The objective is to educate, inform, and empower your users with enough relevant information to better leverage your app platform, open up monetisation opportunities, increase content consumption, and average session lengths.

Such campaigns can be crafted and run for multiple app categories such as e-commerce, banking, travel, productivity, media OTT, music, gaming, fitness apps, etc.

Care needs to be taken to ensure that such messages don’t interfere with the app usage experience but instead add actual value. The last thing you want is for your users to get turned off and close the app due to your incessant in-app communication.

#5: Make timely recommendations

Picture a scenario where if you happen to be a media OTT app that offers a live sports streaming section as part of your content library, you want to encourage a specific user segment that watches only cricket highlights to consume more content.

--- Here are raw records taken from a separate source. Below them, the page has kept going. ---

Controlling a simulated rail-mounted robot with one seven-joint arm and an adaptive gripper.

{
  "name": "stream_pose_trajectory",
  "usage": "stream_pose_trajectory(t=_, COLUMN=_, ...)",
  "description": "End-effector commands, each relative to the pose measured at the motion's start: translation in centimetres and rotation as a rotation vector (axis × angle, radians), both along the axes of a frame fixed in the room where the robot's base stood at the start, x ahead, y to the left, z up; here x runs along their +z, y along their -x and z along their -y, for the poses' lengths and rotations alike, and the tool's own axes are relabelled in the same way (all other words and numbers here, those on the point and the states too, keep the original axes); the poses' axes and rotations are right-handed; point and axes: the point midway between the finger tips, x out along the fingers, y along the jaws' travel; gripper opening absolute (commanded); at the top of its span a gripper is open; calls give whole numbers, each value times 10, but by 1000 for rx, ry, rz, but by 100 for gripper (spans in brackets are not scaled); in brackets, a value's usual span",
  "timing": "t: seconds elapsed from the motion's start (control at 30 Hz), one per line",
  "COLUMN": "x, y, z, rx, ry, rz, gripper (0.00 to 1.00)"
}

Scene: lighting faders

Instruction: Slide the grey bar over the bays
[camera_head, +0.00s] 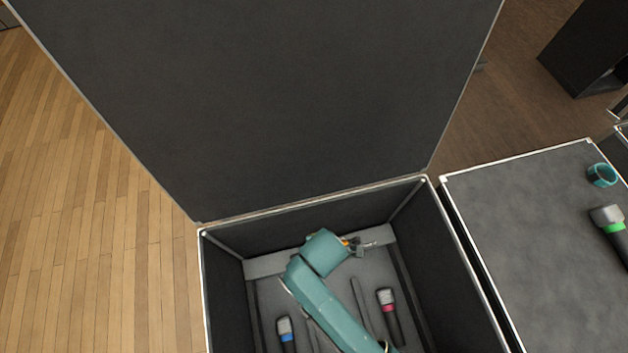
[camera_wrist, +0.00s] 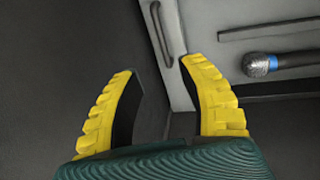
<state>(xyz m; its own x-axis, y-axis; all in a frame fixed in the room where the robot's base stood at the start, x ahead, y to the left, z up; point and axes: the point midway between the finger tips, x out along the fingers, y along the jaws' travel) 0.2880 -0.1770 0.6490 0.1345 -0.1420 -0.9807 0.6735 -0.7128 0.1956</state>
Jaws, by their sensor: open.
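The grey bar (camera_head: 265,265) is a light grey strip lying across the back end of the open case, at the far edge of the bays. My arm covers its middle. In the wrist view the bar (camera_wrist: 203,25) carries a thin dark handle (camera_wrist: 163,35). My gripper (camera_wrist: 158,68) is open with nothing between its yellow fingers. The handle is just past the fingertips, and the right finger overlaps the bar in the picture. I cannot tell whether it touches. A blue-ringed microphone (camera_head: 286,330) and a pink-ringed microphone (camera_head: 388,305) lie in the bays.
The case's dark side wall (camera_head: 440,270) and raised lid (camera_head: 270,100) enclose the space around my arm. Thin dividers run between the bays. A second case top (camera_head: 510,220) to the right holds a green-ringed microphone (camera_head: 608,222) and a teal ring (camera_head: 601,175).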

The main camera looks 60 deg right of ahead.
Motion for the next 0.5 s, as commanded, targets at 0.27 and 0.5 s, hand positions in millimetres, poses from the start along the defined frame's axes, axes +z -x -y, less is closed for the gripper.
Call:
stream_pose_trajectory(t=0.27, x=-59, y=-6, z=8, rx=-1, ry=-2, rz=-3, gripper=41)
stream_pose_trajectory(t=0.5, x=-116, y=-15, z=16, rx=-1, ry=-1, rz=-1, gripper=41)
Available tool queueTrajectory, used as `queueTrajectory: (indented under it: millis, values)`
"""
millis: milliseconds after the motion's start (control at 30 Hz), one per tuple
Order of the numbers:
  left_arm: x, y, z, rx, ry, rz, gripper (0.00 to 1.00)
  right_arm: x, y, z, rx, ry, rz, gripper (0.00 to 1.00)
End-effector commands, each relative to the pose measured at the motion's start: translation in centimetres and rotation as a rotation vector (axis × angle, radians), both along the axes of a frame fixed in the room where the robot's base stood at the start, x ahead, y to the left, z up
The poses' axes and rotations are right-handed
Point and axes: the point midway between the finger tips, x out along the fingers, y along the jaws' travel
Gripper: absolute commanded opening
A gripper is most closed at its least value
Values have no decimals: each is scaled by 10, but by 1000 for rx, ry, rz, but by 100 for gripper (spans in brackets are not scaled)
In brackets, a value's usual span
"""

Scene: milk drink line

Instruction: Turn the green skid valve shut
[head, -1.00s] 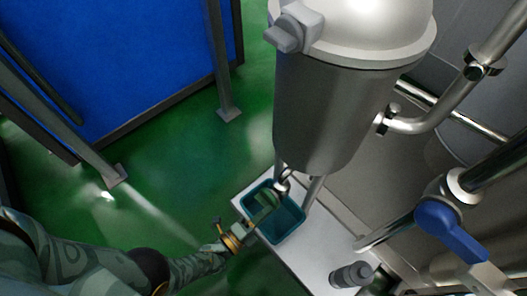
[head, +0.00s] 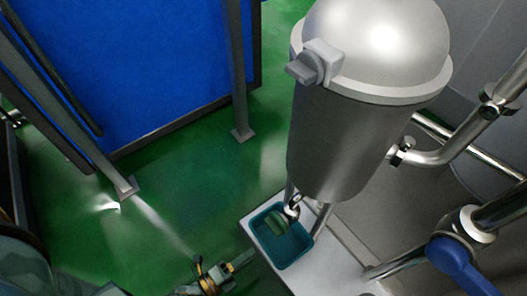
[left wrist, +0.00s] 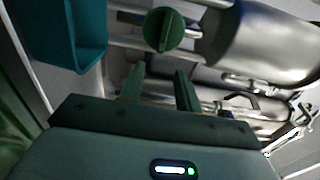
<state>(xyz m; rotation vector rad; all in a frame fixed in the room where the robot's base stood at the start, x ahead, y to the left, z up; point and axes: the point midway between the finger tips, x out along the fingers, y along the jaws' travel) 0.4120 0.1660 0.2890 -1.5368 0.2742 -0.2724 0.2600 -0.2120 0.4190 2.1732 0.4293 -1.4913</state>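The green skid valve (head: 277,222) shows in the head view above the teal bin, just below the steel vessel. In the left wrist view it is a round green knob (left wrist: 163,29) with a raised bar running roughly up and down the picture, on a steel pipe. My left gripper (head: 243,261) is lower left of the bin, apart from the valve. In the left wrist view my left gripper (left wrist: 159,78) has its two fingers spread with nothing between them, and the knob lies beyond the tips. My right gripper is not in view.
The teal bin (head: 256,241) stands on a pale skid plate (head: 335,262); it also shows in the left wrist view (left wrist: 93,60). The steel vessel (head: 340,150) rises above. A blue-handled valve (head: 455,262) and pipes are at right. Green floor is open at left.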

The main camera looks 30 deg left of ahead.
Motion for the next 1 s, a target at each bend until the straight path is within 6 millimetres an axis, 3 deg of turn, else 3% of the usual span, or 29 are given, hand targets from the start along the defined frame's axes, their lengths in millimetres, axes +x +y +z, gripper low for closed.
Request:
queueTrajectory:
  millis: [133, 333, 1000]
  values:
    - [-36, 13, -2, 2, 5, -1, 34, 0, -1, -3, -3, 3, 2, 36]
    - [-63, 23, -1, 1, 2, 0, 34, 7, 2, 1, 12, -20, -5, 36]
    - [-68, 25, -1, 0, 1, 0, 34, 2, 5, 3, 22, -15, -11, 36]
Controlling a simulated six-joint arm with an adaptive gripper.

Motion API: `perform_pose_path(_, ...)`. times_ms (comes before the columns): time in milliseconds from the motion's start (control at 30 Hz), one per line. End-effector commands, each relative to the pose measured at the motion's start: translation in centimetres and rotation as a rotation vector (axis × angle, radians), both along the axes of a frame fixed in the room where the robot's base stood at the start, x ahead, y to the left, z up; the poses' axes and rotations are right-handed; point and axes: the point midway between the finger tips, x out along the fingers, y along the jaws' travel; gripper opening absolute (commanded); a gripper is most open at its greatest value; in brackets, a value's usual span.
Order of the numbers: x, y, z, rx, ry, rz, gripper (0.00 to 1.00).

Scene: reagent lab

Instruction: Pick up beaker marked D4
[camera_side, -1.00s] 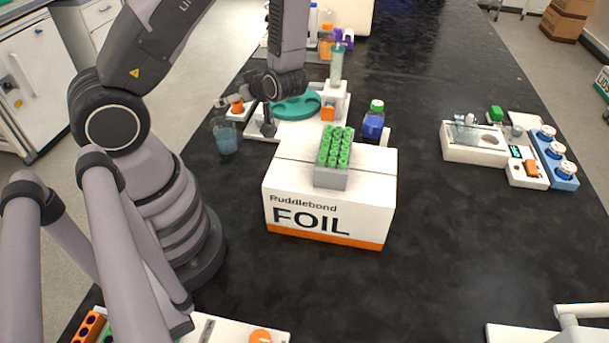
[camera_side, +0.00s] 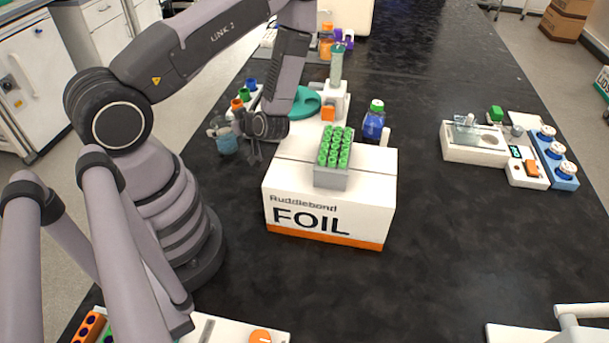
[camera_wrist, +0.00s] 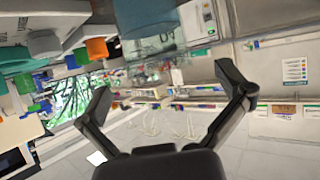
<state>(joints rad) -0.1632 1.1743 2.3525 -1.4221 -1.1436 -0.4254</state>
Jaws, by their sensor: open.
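The beaker (camera_side: 226,143) holds blue liquid and stands upright on the black bench, left of the foil box. In the wrist view, a blue-tinted beaker (camera_wrist: 147,18) is cut off by the top edge, with a partly legible mark below it. My gripper (camera_side: 241,144) is low, just right of the beaker in the side view, overlapping its edge. In the wrist view my gripper (camera_wrist: 165,80) has its two fingers spread wide with nothing held between them. I cannot tell whether the fingers touch the beaker.
The foil box (camera_side: 325,212) carries a rack of green-capped tubes (camera_side: 334,158) right of my gripper. A white device with a teal disc (camera_side: 306,103) and colored caps (camera_side: 243,95) stand behind. A blue bottle (camera_side: 374,122) stands behind the box.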

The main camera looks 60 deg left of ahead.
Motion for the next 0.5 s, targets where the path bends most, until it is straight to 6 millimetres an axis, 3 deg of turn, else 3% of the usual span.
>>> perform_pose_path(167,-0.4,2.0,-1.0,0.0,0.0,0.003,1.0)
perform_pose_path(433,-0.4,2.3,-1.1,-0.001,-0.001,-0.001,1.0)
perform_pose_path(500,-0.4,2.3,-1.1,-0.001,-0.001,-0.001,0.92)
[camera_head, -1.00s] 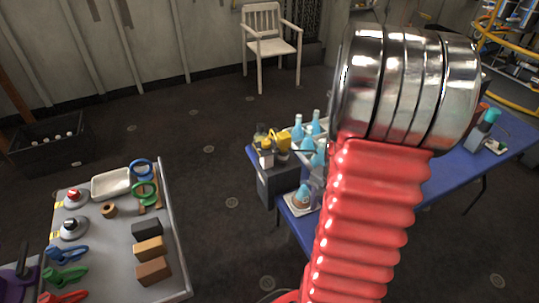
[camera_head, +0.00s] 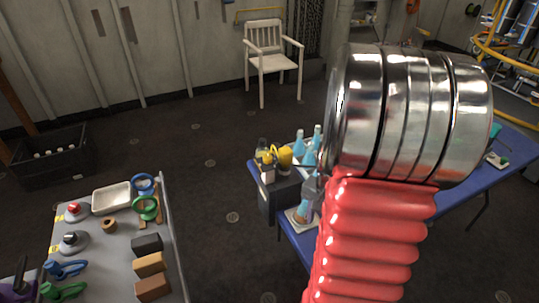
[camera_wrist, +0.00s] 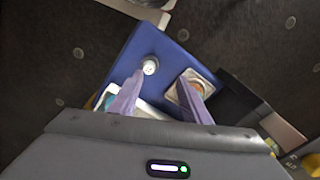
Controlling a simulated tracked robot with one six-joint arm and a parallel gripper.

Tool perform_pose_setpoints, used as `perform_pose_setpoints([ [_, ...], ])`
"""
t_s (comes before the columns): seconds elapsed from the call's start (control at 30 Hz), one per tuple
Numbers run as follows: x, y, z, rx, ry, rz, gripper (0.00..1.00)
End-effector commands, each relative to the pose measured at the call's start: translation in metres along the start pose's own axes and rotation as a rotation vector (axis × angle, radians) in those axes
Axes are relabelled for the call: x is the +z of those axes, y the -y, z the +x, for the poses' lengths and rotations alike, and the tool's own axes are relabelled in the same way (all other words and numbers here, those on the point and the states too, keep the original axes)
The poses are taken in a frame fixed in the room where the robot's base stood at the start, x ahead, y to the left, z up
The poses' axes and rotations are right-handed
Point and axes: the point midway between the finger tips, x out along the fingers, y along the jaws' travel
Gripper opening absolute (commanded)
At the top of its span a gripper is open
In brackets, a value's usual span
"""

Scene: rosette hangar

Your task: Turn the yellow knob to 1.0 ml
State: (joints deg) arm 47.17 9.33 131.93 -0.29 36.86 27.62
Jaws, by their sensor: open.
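Yellow parts (camera_head: 285,157) show at the left end of the blue table (camera_head: 296,229) in the head view, above a dark grey box (camera_head: 274,196). I cannot make out which is the knob, nor any ml scale. The fingers reach over the blue table. A white round item (camera_wrist: 150,66) is beyond the left fingertip, and a pale square dish (camera_wrist: 206,80) is partly behind the right finger. My arm hides part of the table.
Blue-filled flasks (camera_head: 299,143) stand close to the yellow parts. At left is a grey workbench (camera_head: 105,255) with blocks, rings, clamps and a white tray (camera_head: 112,198). A white chair (camera_head: 272,62) stands at the back. Dark floor lies open between bench and table.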

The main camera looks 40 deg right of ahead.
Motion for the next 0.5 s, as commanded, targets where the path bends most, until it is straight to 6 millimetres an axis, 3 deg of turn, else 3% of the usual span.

You could trigger an in-app message encouraging this user segment to subscribe to your annual live sports viewing plan for a nominal sum to enjoy the action in real-time!

If you happen to be a travel app, using an in-app message, you can suggest a cheaper flight at a more convenient time to a user who often books tickets off your platform to a particular destination.

All these recommendations are made on the basis of your users’ historical and real-time in-app behaviour and activity. That’s the surest way to contextualise your campaign communication.

Such campaigns work best for e-commerce, media OTT, news, travel, food delivery, payment wallet apps, etc.

Relevant recommendations play a massive role in simplifying your users’ decision-making process by giving them options to exercise that are meaningful.

Parting thoughts: In-app messages for the win!

Your mobile marketing strategy is incomplete without in-app messaging in the mix. Marketers need to leverage this channel of engagement effectively to supplement the overall multi-channel marketing efforts so as to deliver the most personalised, contextualised, and timely communication possible.

Not only do in-app messages help you move the needle on key mobile app metrics, but also continue to improve the overall app usage experience, if used wisely!